まあ、始まったばかりでいろいろ試行錯誤の段階なのだろう。私としても、しゃべりはしないものの、「正解・不正解に対する反応は大きめにしておこうか」という気持ちにはなった。動きがはっきりしていた方がわかりやすいのは確かだし。ただ、リアクションを期待すると「芸能人の方が良い」という結論になってしまうのだから、視聴者参加にするのなら、違う方向性で見せていかないといけないとは思う。
それから、こんなことも言われた。「伊武(雅刀)さんは俳優歴は長いですが、司会はこの番組が初めてですので、緊張されてます。是非、伊武さんをリラックスさせるようにお願いします。」
普通、逆じゃん!司会者が解答者の緊張を解くんじゃないの?それに、何よりも伊武さんの司会ぶりは非常に評判が良い!「視聴者参加クイズ番組の成功要因の4割は司会者、3割は企画、2割は問題の質、1割が解答者のキャラ」というのが(8歳の頃からの)私の持論である。印象に残るクイズ番組には必ず印象に残る司会者がいる。この点では、この番組も既に成功していると言える。伊武さんの緊張感が司会の面白さにつながっているのなら、緊張されたままの方がいいと思うのだが・・・。

そんなこんなで、いよいよスタジオに移動。その前にピンマイクを装着してもらう。ピンマイクを使った番組に出るのは初めてだ。何か芸能人になった気分。そういえば「アタック25」に出たときには、しっかりドーラン(はドイツの会社名)を塗ってもらったが、そういうのは一切なかった。デジタルなのに
スタジオの前室で、大勢のスタッフにご挨拶。ここでも「仙台からお越し頂きました」と紹介される。すすめられるがままに、派手なスーツを着た人の前に行き「よろしくお願いします」と言ってよく見ると、その人こそが伊武雅刀さん!すかさず、
「ほぉ〜、仙台。笹かま!」
と言われる。シュールだ。その後も気さくに話しかけて下さり、リラックスすることができた。伊武さんは最高の司会者です!

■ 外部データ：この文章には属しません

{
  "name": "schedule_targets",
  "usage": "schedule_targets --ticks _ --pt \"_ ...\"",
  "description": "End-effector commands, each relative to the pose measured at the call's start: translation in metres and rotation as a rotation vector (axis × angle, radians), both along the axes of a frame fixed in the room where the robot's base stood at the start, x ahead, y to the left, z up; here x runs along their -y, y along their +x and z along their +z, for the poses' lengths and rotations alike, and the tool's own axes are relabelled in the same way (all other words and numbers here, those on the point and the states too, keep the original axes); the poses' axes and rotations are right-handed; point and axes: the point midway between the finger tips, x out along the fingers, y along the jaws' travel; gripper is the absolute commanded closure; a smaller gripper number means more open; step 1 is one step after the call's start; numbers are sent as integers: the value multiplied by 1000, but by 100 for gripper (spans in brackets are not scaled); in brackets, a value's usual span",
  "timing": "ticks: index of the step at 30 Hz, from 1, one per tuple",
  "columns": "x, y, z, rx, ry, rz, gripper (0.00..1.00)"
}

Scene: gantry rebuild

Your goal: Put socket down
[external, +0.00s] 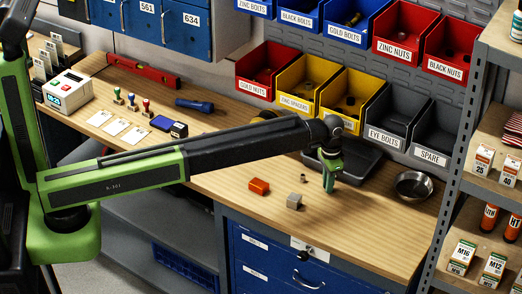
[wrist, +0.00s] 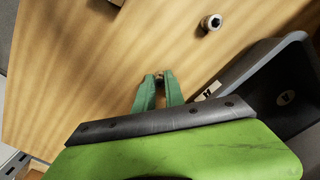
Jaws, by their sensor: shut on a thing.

さて準備万端、いよいよ本番スタート、と思いきや、とんだアクシデントが発生。バニー(が解答者の横に侍っているんです)の1人が半泣きで入ってくる。直前に転倒してしまったとのことで、足にアザができ、網タイツも少し破れている模様。予想だにしてなかったバニー待ち。その間に我々解答者はスタジオに入り、ルールとボタン(BET用と解答用がある)の最終確認をさせて頂く。
セットは思ったより大きく、キングの解答席ともかなり離れている。やはり、会話するのは無理だ。また、解答中は問題・選択肢を書いたカンペが挑戦者用のカメラのそばに出されるようになっている。司会者もバニーも視界には入ってこない。否が応にも、クイズに集中せざるを得ないのだと悟った。

肩の力は抜けているが、良い緊張感は漲っている。いつにない感覚だ。いよいよバニーがスタジオに入る。と、さっきの転倒したバニーがこちらの席に近づく。ふと思う。もしかして、彼女の泣き顔や破れたタイツが映ってしまったら、私が何かしたと思われるのではないか、と。
余計な不安感に襲われつつ、収録開始の時を迎えた。